Obviously, Olympic boycotts are not without historical precedent. However, many are surprised to learn that more than 60 other countries joined the United States in boycotting the 1980 Moscow Olympics. Any boycott today—even just a diplomatic one—will be far smaller given the importance of maintaining a strong relationship with China for many economically dependent countries around the globe. Indeed, it is unlikely that the diplomatic boycott of Beijing will grow to be larger than 10 or 20 nations overall. But even with robust participation, the impact of Olympic boycotts is negligible.
Hoping to weaken Moscow’s resolve in Afghanistan, the U.S. 1980 boycott failed to make any significant impact on the war that would drag on for nearly another decade (with the United States famously pursuing an alternative approach to counter the Soviets in Afghanistan). Arguably the greatest impact of the boycott was on the medal count; Soviet athletes won 195 medals in 1980—the second most of any country in Olympic history—to the great delight of the Communist Party’s most important audience: the domestic one.
Fast forward four years to the 1984 Los Angeles Olympics, and the Soviet Bloc engaged in a retaliatory boycott. As the U.S. team cruised to 174 medals of its own (third all-time), American collective memory of those games is dominated by images of victory and patriotism. It is about who was there, not who wasn’t.
Admittedly, the United States and other like-minded governments are in a difficult position. The pressure to do something is tangible, and resorting to a diplomatic boycott is certainly justifiable. But it is ultimately a toothless gesture that on its own does little more than provide fuel for Beijing’s propagandists to advance the narrative that, despite China’s best efforts to achieve its rightful position peacefully and productively on the global stage, Washington continues to victimize and isolate China.
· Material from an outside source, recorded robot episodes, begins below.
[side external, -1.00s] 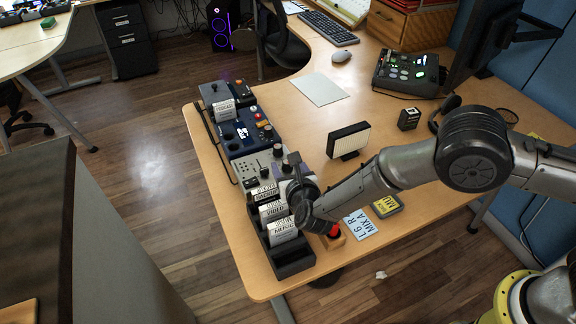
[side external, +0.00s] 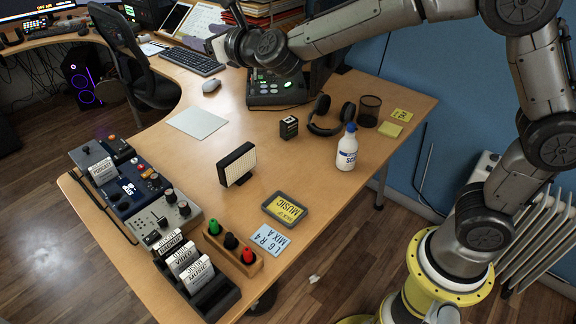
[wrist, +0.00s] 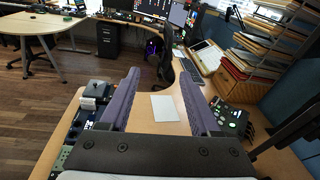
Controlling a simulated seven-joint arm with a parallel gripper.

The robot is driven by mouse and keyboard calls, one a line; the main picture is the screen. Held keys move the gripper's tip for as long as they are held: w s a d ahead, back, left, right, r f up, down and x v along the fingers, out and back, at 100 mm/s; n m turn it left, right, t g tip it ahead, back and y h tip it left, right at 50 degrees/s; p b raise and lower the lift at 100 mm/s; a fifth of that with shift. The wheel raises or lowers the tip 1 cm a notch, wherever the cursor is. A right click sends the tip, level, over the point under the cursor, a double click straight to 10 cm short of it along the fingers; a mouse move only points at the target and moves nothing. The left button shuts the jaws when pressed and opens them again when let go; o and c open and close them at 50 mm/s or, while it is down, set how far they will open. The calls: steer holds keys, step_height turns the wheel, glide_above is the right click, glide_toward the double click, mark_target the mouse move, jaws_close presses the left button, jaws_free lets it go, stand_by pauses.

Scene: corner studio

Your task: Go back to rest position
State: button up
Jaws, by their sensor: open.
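My gripper (wrist: 163,92) shows in the wrist view with its two purple-grey fingers wide apart and nothing between them. In the side external view my gripper (side external: 226,38) is raised above the back of the desk, near the keyboard and the mixer; its fingertips are hard to make out there. My arm reaches in from the right, well above the desk top. No object is touching the fingers in the wrist view.
The desk (side external: 240,135) holds a rack of labelled cards (side external: 190,272), a block with coloured knobs (side external: 232,248), a light panel (side external: 237,164), a white bottle (side external: 347,148), headphones (side external: 325,118) and a mixer (side external: 275,92). Paper trays (wrist: 270,50) stand at the right. The desk middle is open.

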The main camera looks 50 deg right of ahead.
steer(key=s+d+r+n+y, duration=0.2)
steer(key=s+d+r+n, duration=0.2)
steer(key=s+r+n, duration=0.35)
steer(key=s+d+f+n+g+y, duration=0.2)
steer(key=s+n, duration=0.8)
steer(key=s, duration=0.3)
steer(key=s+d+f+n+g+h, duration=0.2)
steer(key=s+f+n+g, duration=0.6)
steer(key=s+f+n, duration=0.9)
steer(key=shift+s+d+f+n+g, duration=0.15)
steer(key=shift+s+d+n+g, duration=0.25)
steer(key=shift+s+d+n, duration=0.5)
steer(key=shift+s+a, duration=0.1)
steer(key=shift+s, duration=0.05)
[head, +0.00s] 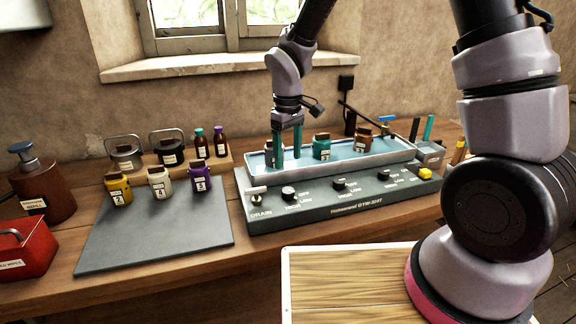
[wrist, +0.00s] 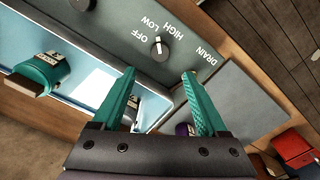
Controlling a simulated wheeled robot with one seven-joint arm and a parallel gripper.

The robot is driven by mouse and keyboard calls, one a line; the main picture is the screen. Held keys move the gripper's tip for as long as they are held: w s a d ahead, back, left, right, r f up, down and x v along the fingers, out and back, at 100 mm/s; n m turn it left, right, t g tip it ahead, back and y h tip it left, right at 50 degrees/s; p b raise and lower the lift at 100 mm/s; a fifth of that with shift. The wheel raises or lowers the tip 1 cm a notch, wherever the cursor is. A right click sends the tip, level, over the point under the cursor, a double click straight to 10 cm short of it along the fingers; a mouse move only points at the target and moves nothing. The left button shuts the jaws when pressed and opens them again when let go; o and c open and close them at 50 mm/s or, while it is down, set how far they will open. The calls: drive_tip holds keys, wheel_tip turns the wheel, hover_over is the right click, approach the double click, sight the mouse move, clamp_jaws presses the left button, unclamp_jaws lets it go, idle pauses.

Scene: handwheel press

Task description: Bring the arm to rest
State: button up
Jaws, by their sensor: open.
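My gripper (head: 287,158) points down over the left end of the water bath (head: 405,157), its two teal fingers spread apart. In the wrist view, my gripper (wrist: 160,74) is open with nothing clamped between its fingertips. A jar (head: 268,148) stands at the bath's left end beside the fingers, partly covered by one of them. In the wrist view, the labelled jar (wrist: 134,101) shows low behind the left finger. A teal jar (head: 321,147) and a red-brown jar (head: 363,142) stand farther right in the bath. My arm reaches in from the upper right.
The bath's panel has several knobs (head: 339,184) and a drain lever (head: 257,190). Yellow, white and purple jars stand along the back of the grey mat (head: 150,240); its front is clear. Bottles and handled pots stand behind. A dispenser (head: 42,185) and red box (head: 22,245) are far left.

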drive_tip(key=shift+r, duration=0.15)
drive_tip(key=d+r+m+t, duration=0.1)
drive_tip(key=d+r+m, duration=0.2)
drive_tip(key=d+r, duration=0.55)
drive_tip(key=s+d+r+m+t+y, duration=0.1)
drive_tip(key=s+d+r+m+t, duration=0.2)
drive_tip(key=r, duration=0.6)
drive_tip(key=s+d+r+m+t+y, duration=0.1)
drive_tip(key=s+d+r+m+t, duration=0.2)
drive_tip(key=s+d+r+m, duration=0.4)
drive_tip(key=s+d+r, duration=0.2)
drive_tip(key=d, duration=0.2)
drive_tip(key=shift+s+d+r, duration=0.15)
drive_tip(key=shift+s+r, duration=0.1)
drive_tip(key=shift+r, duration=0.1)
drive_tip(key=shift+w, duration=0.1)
Accordingly, in response to the announcement of the diplomatic snub, Beijing’s response has wavered between two extremes. On one end, Chinese officials threatened that countries participating in the diplomatic boycott will “pay the price for their wrongdoing.” On the other, they claimed that U.S. diplomats were not invited in the first place, likening the United States to “the village bully who doesn’t get an invite to your wedding banquet but loudly tells everyone he won’t be attending.” Invited or not, the lack of U.S. and allied diplomatic presence will do little to generate meaningful attention on the human suffering that motivated the decision to boycott in the first place. Perhaps more than anything, it allows Western leadership to feel as though they have tried their best while risking very little.
None of this is to say that the United States should allow Beijing unchecked authority to use the games to weave its own narrative that will inevitably avoid any reckoning with its human rights record. Since Beijing last hosted the Olympics, a wave of international “sportswashing” has continued to crest. Campaigns to boycott the 2022 Olympics on the merits of China’s human rights record are accompanied by similar calls in connection to the 2022 World Cup in Qatar. Likewise, the recent purchase of the English football club Newcastle United by a Saudi investment fund with state ties has raised new questions about how (or whether) sports bodies should reckon with the human rights records of their patrons.
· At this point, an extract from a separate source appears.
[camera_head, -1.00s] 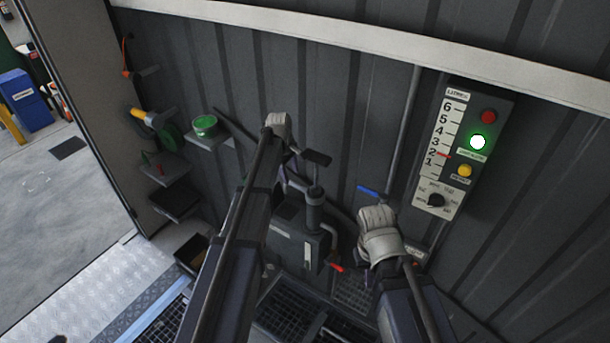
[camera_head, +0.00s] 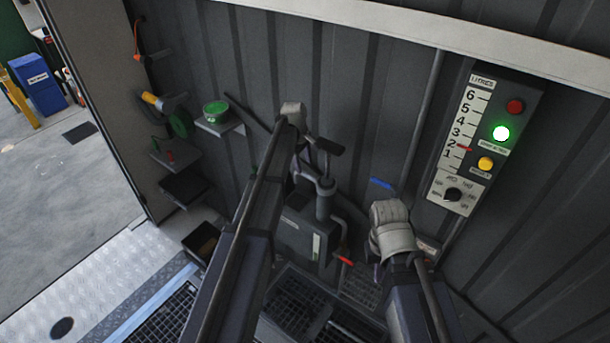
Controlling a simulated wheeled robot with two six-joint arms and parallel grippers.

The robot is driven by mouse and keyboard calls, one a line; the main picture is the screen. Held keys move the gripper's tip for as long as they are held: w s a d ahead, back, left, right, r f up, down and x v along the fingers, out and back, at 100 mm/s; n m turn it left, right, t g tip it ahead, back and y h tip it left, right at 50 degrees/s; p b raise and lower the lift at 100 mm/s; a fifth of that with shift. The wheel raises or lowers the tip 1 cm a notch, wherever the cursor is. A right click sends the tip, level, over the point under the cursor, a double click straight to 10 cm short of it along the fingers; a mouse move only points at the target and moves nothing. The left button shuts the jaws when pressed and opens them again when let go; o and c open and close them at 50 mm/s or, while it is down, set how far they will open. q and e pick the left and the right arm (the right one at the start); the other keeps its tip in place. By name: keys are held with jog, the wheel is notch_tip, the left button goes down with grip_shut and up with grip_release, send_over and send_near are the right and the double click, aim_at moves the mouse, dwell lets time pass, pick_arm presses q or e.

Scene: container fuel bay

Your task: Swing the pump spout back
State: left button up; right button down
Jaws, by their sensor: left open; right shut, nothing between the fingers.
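The pump (camera_head: 303,232) is a dark grey box with an upright cylinder, standing on the floor grating against the corrugated wall. A thin rod with a red tip (camera_head: 345,260) sticks out at its lower right; I cannot tell which part is the spout. My left gripper (camera_head: 294,112) is open, above and behind the pump, its fingers mostly hidden by my arm. A dark flat piece (camera_head: 331,147) shows just right of it; whether it belongs to the pump or gripper is unclear. My right gripper (camera_head: 388,222) is shut and empty, right of the pump, apart from it.
A gauge panel (camera_head: 470,140) on the right wall has a litres scale, a lit green lamp, buttons and a dial. A blue handle (camera_head: 382,183) is near my right gripper. Shelves with a green tin (camera_head: 215,112) are on the left. An open doorway is at far left.

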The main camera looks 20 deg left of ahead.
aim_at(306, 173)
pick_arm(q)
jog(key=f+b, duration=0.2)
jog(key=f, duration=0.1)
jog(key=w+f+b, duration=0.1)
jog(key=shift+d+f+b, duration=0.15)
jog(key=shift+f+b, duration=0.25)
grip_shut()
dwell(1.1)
Undoubtedly, sports are a powerful tool to shape and amplify social, political, or diplomatic messaging to a global audience. As underscored by the images of Jesse Owens in 1936, Tommie Smith and John Carlos in 1968, the 1980 “Miracle on Ice,” Mary Lou Retton in 1984, or Beijing’s ensemble of drummers in 2008, the Olympics are as much about sport as they are about the stories and memories birthed by sport. Host countries have immense control over the narrative of their games, designing the pageantry of the ceremonies, and exerting significant influence over the imagery that is broadcast both at home and internationally. However, it is within the creation of this narrative where the most powerful vehicles to shine light upon China’s abuses reside.
The paths to effectively advance human rights through activism at the Olympics are narrow and the risks, particularly for athletes, are high. Athletes who do speak out jeopardize their athletic careers and economic livelihoods, and they will become lightning rods for controversy. Despite these risks, there is little doubt that some brave athletes will use the games as a platform to speak out against abuses in Xinjiang, Tibet, and Hong Kong. Perhaps, like we have seen in connection to Qatar’s upcoming World Cup, they will wear human rights messages on their clothing. However, any meaningful effort to promote activism will need to be supported by those who are broadcasting the games internationally. While the direct images out of Beijing will almost certainly be tightly controlled, the surrounding commentary and NBC programming will not. In a multi-billion dollar deal to broadcast the Olympics—NBC rights to broadcast the games reportedly account for nearly half of the IOC’s overall operating revenue—there is leverage to use the platform of the games to illuminate and educate American and international audiences about the events in Xinjiang, Tibet, and Hong Kong.
Perhaps the most promising development amid growing global concern over sportswashing are the recent actions taken by another international sporting body: the Women’s Tennis Association (WTA). The WTA in early-December 2021 decided to directly confront Beijing over the treatment of tennis star Peng Shuai, who disappeared from public view after accusing a former senior Chinese official of sexual assault. The economic consequences of this decision for the WTA will be substantial. The tour held nine tournaments in China in 2019 and the Chinese market accounts for a significant portion of the WTA’s revenue. Nonetheless, the broader stakes were articulately captured in WTA Chairman’s Steve Simon’s statement on the issue: “I hope leaders around the world will continue to speak out so justice can be done for Peng, and all women, no matter the financial ramifications.” In the arena of international sport, the WTA’s actions should be commended and serve as a model for advancing human rights even at great cost.
Ultimately, as we are only weeks away from the 2022 Olympic and the options for using the games as a vehicle for meaningful action dwindle, there is a certain logic to American IOC member Julian Roosevelt’s argument in opposition to the 1980 Olympic boycott: “I’m as patriotic as the next guy, but the patriotic thing to do is for us to send a team over there and whip their ass.”